Nissan has done some clever work in the back seat of the double-cab ute with a split-fold seat that can be folded up flat against the rear wall. This backseat may give a little away in comfort from a standard pew but the foldable function means important cargo like tools can be stored securely and away from the elements.
In the loading tray, the Navara uses a system of cleats on both sides and floor, which can be unfastened and slid up and down the length of the tub. This is a heavy-duty set-up that provides greater flexibility than stationary tie-down anchoring points.
On our reviewed ST-X model the equipment list was impressive and shows how far utes have come from their once agricultural roots. Standard features include luxuries like cruise control, Bluetooth phone system, air-con, power windows and mirrors, map lamps, trip computer and a 6-disc CD player with aux input.
For safety the Navara has various electronic aides at work under its sheet metal. There’s a full electronic stability program, brake assist and six airbags. There’s also an awareness of potential family duties with 3-point seatbelts for all passengers and child seat anchor points included.
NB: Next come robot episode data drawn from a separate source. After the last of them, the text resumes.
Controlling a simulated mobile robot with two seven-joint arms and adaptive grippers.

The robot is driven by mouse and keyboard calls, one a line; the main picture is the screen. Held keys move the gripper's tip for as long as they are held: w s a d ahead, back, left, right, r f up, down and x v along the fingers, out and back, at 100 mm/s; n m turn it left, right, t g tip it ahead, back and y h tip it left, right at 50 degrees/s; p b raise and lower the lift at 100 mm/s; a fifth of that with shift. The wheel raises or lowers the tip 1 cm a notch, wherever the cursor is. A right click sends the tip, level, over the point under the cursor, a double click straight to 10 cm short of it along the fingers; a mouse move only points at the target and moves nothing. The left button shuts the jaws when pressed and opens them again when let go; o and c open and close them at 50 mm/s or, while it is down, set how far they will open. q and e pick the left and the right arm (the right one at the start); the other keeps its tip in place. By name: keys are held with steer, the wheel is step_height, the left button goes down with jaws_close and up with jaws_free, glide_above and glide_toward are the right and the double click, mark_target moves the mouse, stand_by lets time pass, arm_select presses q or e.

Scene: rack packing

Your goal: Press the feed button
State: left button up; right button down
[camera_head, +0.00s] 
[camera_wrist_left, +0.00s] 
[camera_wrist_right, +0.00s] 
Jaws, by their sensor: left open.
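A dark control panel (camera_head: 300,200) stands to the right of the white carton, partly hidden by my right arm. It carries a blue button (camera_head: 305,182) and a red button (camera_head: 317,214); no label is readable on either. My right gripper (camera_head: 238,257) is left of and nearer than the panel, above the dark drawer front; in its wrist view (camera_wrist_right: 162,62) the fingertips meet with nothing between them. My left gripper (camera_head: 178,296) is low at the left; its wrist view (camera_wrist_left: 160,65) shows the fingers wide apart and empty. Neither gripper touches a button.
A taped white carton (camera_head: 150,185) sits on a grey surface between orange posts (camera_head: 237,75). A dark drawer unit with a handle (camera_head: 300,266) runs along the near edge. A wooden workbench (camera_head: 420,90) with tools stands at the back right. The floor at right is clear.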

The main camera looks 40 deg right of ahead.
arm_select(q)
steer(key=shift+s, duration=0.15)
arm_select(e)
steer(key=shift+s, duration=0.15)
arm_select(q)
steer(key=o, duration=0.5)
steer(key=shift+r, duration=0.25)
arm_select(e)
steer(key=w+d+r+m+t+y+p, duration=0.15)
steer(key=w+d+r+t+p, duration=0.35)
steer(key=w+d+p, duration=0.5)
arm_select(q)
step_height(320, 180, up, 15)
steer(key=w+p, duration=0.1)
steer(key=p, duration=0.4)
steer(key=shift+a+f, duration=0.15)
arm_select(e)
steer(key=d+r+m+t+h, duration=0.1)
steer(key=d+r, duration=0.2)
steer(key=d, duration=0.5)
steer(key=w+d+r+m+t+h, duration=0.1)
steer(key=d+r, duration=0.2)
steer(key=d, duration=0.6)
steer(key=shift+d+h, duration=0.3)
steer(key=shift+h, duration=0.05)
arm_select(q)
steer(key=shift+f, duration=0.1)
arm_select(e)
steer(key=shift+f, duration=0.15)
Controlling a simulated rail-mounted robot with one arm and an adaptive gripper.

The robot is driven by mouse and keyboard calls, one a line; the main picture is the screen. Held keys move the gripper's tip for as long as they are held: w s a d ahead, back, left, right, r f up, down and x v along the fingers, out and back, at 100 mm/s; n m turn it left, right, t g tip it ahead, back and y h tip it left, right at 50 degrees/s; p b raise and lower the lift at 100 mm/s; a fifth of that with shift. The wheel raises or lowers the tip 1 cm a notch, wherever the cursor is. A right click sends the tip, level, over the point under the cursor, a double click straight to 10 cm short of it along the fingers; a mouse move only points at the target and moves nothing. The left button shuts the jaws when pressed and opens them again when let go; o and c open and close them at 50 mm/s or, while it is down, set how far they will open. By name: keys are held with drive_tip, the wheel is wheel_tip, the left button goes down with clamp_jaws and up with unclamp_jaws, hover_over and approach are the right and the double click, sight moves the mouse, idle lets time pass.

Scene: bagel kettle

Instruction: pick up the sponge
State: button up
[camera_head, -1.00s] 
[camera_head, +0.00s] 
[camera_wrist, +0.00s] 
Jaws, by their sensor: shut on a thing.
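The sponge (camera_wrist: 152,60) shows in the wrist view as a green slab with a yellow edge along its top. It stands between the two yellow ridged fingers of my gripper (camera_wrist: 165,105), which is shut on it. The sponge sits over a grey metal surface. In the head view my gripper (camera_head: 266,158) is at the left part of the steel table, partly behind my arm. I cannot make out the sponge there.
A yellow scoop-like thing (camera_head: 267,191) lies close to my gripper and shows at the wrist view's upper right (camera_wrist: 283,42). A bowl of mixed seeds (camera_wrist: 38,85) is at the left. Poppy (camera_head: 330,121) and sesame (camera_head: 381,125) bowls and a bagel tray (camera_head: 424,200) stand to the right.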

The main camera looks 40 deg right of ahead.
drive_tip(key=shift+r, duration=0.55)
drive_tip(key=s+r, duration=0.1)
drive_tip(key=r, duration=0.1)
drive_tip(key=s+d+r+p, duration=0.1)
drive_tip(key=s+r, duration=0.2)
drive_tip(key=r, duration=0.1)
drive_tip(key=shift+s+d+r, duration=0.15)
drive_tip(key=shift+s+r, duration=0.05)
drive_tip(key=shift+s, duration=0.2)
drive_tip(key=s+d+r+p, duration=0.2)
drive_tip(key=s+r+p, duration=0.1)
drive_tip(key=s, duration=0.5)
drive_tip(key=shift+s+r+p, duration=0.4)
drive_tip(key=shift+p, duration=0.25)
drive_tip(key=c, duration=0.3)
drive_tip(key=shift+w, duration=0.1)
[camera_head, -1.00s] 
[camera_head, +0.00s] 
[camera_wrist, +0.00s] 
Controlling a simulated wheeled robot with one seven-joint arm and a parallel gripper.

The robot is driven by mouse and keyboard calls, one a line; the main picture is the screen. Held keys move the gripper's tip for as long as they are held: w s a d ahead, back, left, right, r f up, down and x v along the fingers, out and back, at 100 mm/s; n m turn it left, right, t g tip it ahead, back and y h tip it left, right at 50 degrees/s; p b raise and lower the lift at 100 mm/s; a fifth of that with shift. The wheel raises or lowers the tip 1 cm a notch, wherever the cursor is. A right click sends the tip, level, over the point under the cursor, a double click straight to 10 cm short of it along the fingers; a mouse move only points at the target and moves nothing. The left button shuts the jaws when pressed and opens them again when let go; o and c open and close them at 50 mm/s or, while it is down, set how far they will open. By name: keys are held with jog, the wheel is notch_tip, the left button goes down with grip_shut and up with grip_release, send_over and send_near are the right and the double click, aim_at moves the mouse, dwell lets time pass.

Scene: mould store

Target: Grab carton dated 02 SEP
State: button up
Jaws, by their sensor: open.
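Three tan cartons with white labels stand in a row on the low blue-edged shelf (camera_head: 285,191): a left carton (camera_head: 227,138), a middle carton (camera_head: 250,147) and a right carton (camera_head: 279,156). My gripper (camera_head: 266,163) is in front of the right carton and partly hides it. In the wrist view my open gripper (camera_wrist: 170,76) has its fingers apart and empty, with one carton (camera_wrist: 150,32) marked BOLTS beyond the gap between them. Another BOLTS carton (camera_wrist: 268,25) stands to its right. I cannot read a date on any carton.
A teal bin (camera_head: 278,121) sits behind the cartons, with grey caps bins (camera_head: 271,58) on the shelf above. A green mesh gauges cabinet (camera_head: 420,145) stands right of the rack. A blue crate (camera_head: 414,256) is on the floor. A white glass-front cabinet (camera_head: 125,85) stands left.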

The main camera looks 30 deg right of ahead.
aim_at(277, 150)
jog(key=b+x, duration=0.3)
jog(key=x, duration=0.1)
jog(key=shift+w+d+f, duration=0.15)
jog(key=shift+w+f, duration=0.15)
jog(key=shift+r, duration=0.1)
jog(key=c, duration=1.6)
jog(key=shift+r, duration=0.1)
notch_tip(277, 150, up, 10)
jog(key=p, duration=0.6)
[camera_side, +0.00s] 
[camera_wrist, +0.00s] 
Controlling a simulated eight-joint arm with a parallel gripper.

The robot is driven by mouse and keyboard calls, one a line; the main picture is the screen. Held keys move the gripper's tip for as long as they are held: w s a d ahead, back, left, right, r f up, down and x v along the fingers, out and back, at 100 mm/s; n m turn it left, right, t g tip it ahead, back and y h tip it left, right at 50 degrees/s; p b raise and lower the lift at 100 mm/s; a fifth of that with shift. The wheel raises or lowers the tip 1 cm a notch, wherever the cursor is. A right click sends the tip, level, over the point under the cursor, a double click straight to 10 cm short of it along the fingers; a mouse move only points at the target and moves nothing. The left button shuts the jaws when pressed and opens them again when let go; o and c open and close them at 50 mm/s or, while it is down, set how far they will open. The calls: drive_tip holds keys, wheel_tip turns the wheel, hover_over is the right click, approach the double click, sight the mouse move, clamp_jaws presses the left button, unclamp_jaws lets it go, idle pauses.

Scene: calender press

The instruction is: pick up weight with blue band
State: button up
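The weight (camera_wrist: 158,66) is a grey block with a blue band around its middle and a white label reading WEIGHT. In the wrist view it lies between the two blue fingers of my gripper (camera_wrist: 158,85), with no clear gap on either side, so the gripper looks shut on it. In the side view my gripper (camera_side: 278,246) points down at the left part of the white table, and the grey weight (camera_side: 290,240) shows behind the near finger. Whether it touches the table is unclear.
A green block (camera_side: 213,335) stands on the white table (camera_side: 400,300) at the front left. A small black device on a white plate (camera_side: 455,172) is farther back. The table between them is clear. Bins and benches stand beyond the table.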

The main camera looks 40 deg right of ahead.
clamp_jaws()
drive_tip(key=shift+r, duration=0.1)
The ute segment in NZ is always hotly contested but with the facelift upgrades, the Navara has reconfirmed its place among its strongest competitors. The ST-X has earned its bragging rights with the 450Nm of torque on offer thanks to some clever engine modification, but there’s more to like than just its raw power.
The ride quality is excellent, it’s class-leading in terms of dynamics, it’s well-equipped and smartly packaged. Priced at $61,450 it occupies the top end of the ute market but no one said riding the crest of the ute arms race would come cheap.
Note: This was reviewed as a new vehicle.